● YOUR GOAL
Transcribe all of the material exactly, except for its pictures.

● PROVIDED DATA
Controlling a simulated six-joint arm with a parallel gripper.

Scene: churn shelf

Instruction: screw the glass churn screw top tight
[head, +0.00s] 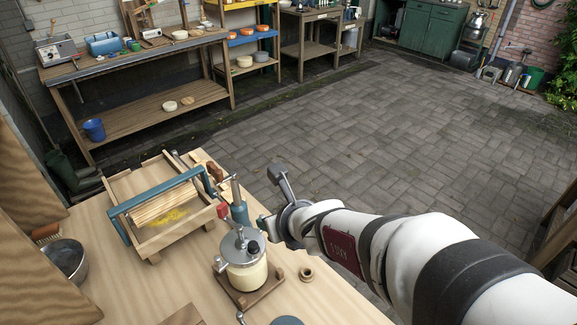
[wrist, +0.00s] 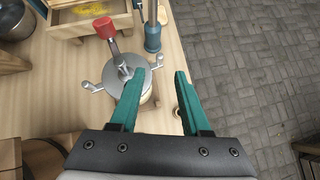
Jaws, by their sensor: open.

● WRITTEN ANSWER
Controlling a simulated six-joint arm with a parallel gripper.

Scene: churn shelf

Instruction: screw the glass churn screw top tight
[head, +0.00s] 
[wrist, +0.00s] 
Jaws, by their sensor: open.

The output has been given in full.